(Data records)
::::

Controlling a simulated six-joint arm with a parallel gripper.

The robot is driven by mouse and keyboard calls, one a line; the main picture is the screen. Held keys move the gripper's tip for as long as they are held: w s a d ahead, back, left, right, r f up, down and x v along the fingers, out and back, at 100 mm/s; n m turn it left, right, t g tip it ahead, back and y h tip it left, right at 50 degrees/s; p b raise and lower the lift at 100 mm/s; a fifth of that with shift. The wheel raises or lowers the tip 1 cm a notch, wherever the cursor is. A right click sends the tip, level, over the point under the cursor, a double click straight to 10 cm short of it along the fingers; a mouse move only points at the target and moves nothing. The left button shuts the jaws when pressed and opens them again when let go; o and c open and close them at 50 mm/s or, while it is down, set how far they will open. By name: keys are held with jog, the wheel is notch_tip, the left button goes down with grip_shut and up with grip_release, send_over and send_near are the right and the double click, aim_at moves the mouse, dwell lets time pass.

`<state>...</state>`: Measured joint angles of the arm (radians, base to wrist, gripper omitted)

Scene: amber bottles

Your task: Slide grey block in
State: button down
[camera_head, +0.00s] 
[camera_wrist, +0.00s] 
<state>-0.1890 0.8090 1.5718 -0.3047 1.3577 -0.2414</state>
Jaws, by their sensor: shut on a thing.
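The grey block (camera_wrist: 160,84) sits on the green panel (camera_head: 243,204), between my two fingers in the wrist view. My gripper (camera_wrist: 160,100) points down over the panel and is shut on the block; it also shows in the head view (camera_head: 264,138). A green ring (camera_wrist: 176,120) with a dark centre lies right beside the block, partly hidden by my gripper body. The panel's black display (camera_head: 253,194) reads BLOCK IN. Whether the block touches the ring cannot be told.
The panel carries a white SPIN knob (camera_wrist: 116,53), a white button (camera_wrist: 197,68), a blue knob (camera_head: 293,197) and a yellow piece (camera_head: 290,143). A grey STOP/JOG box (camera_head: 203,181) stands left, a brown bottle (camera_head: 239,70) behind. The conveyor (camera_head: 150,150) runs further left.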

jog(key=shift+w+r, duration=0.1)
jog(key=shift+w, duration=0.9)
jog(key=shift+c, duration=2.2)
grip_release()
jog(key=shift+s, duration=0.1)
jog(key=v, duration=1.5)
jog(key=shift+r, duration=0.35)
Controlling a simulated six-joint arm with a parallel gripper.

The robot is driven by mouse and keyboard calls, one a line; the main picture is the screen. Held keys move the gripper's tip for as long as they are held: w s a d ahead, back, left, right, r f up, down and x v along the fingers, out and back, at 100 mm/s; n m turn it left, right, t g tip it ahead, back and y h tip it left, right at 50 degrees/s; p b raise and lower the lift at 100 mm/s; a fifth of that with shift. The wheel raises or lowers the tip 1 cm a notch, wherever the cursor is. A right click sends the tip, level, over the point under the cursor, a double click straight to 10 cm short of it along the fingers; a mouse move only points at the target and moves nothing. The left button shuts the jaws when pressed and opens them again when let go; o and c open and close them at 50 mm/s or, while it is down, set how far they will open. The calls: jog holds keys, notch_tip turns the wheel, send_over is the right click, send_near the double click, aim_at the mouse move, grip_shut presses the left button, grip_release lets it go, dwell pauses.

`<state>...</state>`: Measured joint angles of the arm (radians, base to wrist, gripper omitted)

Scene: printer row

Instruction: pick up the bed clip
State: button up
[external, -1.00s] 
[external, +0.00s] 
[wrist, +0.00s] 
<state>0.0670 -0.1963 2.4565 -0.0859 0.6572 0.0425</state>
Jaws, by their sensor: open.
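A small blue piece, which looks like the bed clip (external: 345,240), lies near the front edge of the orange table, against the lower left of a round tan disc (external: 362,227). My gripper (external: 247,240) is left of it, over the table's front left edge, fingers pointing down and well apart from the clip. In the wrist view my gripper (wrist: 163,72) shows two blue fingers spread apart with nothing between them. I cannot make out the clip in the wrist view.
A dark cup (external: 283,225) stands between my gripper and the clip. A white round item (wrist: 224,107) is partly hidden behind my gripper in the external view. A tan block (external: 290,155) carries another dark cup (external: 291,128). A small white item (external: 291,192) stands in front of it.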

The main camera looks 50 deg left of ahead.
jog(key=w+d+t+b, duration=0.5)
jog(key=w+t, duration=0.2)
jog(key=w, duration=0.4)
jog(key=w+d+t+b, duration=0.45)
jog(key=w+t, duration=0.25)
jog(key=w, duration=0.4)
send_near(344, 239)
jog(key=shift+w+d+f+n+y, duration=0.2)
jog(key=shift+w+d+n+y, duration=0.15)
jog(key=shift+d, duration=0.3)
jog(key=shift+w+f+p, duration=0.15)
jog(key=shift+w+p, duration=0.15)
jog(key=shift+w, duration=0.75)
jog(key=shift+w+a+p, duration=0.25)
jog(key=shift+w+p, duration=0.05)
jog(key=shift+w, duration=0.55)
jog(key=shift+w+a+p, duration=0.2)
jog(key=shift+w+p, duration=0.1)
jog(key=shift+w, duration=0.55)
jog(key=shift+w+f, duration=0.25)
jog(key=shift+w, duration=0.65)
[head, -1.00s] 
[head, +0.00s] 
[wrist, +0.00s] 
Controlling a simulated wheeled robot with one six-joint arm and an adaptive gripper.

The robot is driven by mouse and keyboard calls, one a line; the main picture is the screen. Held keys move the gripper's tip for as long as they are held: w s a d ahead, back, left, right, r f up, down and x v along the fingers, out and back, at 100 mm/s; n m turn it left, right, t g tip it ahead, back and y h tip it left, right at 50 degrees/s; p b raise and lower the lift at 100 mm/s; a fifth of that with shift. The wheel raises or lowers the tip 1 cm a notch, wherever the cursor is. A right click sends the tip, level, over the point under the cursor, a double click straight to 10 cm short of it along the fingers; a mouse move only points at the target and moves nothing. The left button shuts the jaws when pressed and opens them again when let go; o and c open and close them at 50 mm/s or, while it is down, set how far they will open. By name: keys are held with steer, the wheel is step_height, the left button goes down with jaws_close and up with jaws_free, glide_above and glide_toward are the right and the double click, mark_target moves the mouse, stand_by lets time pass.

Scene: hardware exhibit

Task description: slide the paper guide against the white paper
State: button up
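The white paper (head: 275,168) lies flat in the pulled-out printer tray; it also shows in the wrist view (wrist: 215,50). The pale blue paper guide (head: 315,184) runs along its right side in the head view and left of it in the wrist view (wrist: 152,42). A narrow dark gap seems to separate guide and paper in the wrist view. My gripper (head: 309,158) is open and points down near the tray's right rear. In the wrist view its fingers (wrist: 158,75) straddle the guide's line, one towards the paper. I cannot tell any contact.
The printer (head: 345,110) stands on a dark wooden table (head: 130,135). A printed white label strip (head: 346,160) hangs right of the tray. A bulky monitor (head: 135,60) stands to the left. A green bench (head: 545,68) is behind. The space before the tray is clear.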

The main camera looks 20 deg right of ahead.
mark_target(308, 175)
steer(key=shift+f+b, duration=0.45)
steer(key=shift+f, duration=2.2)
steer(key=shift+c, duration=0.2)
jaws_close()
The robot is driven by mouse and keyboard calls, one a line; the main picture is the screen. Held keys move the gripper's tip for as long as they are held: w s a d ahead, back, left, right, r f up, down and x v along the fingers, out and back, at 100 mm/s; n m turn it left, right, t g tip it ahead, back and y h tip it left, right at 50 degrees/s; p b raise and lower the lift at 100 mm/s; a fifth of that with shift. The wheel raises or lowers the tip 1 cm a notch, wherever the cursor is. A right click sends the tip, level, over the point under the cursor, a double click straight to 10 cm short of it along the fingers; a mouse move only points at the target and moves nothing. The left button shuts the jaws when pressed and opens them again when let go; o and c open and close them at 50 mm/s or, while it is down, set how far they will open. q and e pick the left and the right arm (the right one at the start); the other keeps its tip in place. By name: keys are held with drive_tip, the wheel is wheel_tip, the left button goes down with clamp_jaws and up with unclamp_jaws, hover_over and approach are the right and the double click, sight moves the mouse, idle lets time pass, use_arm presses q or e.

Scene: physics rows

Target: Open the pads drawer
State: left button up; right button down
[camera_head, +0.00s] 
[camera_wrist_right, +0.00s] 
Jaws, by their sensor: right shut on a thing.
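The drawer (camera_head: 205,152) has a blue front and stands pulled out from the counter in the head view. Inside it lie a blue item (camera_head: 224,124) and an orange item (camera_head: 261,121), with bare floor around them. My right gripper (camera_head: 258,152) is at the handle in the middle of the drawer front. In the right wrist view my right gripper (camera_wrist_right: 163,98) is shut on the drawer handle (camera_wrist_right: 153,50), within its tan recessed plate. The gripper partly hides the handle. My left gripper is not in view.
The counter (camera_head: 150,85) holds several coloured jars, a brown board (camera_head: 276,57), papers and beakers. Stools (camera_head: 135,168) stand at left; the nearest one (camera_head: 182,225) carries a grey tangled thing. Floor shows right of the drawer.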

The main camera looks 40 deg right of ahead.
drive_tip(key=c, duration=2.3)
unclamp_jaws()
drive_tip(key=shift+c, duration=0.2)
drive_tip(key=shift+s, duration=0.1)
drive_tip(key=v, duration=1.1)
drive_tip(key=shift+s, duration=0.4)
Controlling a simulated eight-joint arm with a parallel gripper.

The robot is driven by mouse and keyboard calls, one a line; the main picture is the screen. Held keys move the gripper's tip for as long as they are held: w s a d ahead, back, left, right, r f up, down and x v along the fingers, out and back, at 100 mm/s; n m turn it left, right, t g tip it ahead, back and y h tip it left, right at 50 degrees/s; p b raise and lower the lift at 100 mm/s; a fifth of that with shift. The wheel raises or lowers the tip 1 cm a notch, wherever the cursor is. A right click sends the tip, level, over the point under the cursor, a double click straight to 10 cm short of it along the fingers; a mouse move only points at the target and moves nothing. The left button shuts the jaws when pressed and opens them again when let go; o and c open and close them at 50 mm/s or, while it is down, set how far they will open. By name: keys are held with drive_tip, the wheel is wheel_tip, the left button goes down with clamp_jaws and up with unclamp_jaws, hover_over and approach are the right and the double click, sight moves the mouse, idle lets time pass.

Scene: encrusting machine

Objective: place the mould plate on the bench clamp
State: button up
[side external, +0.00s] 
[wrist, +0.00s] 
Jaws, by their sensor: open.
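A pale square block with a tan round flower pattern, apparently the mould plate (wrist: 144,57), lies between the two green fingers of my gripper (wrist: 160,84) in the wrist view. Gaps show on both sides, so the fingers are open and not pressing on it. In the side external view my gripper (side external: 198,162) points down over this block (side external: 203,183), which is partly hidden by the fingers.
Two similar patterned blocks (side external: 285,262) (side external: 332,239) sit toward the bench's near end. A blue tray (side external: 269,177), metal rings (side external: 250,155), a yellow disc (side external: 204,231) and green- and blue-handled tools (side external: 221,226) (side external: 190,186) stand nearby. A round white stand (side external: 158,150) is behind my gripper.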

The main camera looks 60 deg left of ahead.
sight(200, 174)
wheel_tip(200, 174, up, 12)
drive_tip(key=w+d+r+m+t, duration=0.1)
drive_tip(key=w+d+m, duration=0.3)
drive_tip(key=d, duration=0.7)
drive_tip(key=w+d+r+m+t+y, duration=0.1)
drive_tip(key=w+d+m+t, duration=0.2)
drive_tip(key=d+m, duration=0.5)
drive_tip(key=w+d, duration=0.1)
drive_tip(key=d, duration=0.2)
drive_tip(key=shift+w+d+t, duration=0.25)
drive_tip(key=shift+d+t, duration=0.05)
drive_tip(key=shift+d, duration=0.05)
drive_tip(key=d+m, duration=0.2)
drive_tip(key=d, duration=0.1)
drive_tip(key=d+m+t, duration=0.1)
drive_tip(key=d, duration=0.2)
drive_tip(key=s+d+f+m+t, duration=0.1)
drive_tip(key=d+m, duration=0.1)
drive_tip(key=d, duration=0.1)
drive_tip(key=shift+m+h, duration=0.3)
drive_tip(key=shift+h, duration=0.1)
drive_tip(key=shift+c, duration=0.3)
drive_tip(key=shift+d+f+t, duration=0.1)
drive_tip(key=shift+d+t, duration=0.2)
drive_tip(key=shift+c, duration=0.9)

::::

**GOAL**
Pick out all lines from the data above in which the word "place" appears.

**ANSWER**
The robot is driven by mouse and keyboard calls, one a line; the main picture is the screen. Held keys move the gripper's tip for as long as they are held: w s a d ahead, back, left, right, r f up, down and x v along the fingers, out and back, at 100 mm/s; n m turn it left, right, t g tip it ahead, back and y h tip it left, right at 50 degrees/s; p b raise and lower the lift at 100 mm/s; a fifth of that with shift. The wheel raises or lowers the tip 1 cm a notch, wherever the cursor is. A right click sends the tip, level, over the point under the cursor, a double click straight to 10 cm short of it along the fingers; a mouse move only points at the target and moves nothing. The left button shuts the jaws when pressed and opens them again when let go; o and c open and close them at 50 mm/s or, while it is down, set how far they will open. q and e pick the left and the right arm (the right one at the start); the other keeps its tip in place. By name: keys are held with drive_tip, the wheel is wheel_tip, the left button goes down with clamp_jaws and up with unclamp_jaws, hover_over and approach are the right and the double click, sight moves the mouse, idle lets time pass, use_arm presses q or e.
Objective: place the mould plate on the bench clamp

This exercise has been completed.